#### EXERCISE BRIEF:
Skip the pictures and quote all of the lines exactly.

#### SUPPLIED MATERIAL:
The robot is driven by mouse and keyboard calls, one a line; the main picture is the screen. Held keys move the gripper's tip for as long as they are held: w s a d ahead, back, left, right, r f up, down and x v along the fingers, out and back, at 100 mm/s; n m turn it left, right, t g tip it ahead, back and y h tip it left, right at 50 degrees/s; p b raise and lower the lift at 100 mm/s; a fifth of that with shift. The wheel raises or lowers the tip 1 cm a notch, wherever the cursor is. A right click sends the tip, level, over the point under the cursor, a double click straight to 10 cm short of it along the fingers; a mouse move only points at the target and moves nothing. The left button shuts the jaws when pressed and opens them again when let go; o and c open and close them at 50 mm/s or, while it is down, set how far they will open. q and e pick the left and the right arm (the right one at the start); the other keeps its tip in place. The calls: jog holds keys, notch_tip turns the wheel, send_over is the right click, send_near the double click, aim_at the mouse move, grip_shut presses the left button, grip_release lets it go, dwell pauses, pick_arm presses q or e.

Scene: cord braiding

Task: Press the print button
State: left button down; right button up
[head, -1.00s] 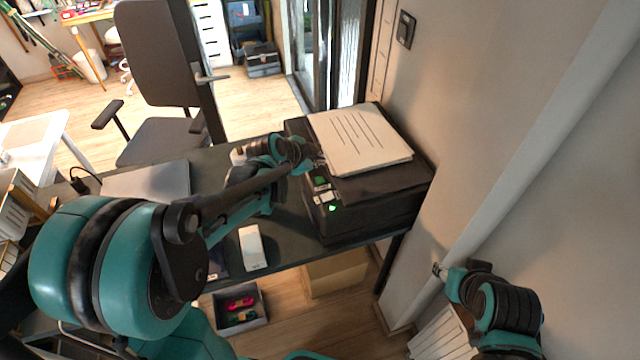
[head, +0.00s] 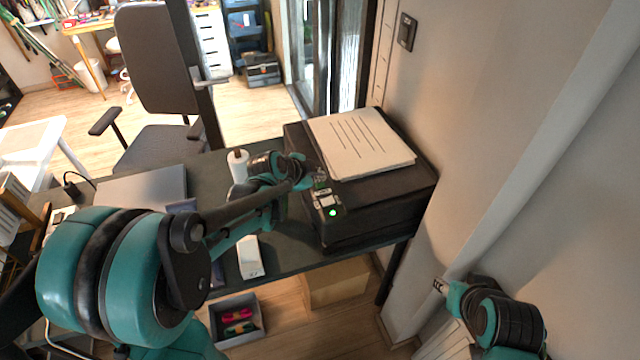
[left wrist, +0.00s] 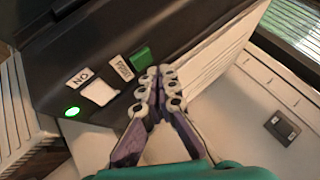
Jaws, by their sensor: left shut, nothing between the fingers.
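The black printer (head: 370,215) stands on the dark desk with its control panel at the front left corner. In the left wrist view, the panel has a green button (left wrist: 140,58) beside a label reading PRINT (left wrist: 121,68), a white square (left wrist: 99,92), an ON label (left wrist: 80,77) and a lit green light (left wrist: 72,112). My left gripper (left wrist: 158,74) is shut and empty, its tips just right of the green button. I cannot tell if they touch it. In the head view, my left gripper (head: 312,178) partly hides the button. My right gripper (head: 438,286) is beside the wall, away from the printer.
A paper stack (head: 360,143) lies on the printer. The wall (head: 500,130) is close on the right. A white bottle (head: 238,168), a white box (head: 250,258) and a grey laptop (head: 145,190) are on the desk. An open bin (head: 225,305) is below.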

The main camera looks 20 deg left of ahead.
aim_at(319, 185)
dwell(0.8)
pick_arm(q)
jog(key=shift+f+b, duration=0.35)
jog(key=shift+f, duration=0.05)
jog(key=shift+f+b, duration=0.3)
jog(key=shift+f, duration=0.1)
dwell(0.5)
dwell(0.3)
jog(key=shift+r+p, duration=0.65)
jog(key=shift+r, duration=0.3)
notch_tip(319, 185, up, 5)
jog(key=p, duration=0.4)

#### SOLUTION TO THE PROBLEM:
The robot is driven by mouse and keyboard calls, one a line; the main picture is the screen. Held keys move the gripper's tip for as long as they are held: w s a d ahead, back, left, right, r f up, down and x v along the fingers, out and back, at 100 mm/s; n m turn it left, right, t g tip it ahead, back and y h tip it left, right at 50 degrees/s; p b raise and lower the lift at 100 mm/s; a fifth of that with shift. The wheel raises or lowers the tip 1 cm a notch, wherever the cursor is. A right click sends the tip, level, over the point under the cursor, a double click straight to 10 cm short of it along the fingers; a mouse move only points at the target and moves nothing. The left button shuts the jaws when pressed and opens them again when let go; o and c open and close them at 50 mm/s or, while it is down, set how far they will open. q and e pick the left and the right arm (the right one at the start); the other keeps its tip in place. The calls: jog holds keys, notch_tip turns the wheel, send_over is the right click, send_near the double click, aim_at the mouse move, grip_shut presses the left button, grip_release lets it go, dwell pauses, pick_arm presses q or e.

Scene: cord braiding

Task: Press the print button
State: left button down; right button up
[head, -1.00s] 
[head, +0.00s] 
[left wrist, +0.00s] 
Jaws, by their sensor: left shut, nothing between the fingers.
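The black printer (head: 370,215) stands on the dark desk with its control panel at the front left corner. In the left wrist view, the panel has a green button (left wrist: 140,58) beside a label reading PRINT (left wrist: 121,68), a white square (left wrist: 99,92), an ON label (left wrist: 80,77) and a lit green light (left wrist: 72,112). My left gripper (left wrist: 158,74) is shut and empty, its tips just right of the green button. I cannot tell if they touch it. In the head view, my left gripper (head: 312,178) partly hides the button. My right gripper (head: 438,286) is beside the wall, away from the printer.
A paper stack (head: 360,143) lies on the printer. The wall (head: 500,130) is close on the right. A white bottle (head: 238,168), a white box (head: 250,258) and a grey laptop (head: 145,190) are on the desk. An open bin (head: 225,305) is below.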

The main camera looks 20 deg left of ahead.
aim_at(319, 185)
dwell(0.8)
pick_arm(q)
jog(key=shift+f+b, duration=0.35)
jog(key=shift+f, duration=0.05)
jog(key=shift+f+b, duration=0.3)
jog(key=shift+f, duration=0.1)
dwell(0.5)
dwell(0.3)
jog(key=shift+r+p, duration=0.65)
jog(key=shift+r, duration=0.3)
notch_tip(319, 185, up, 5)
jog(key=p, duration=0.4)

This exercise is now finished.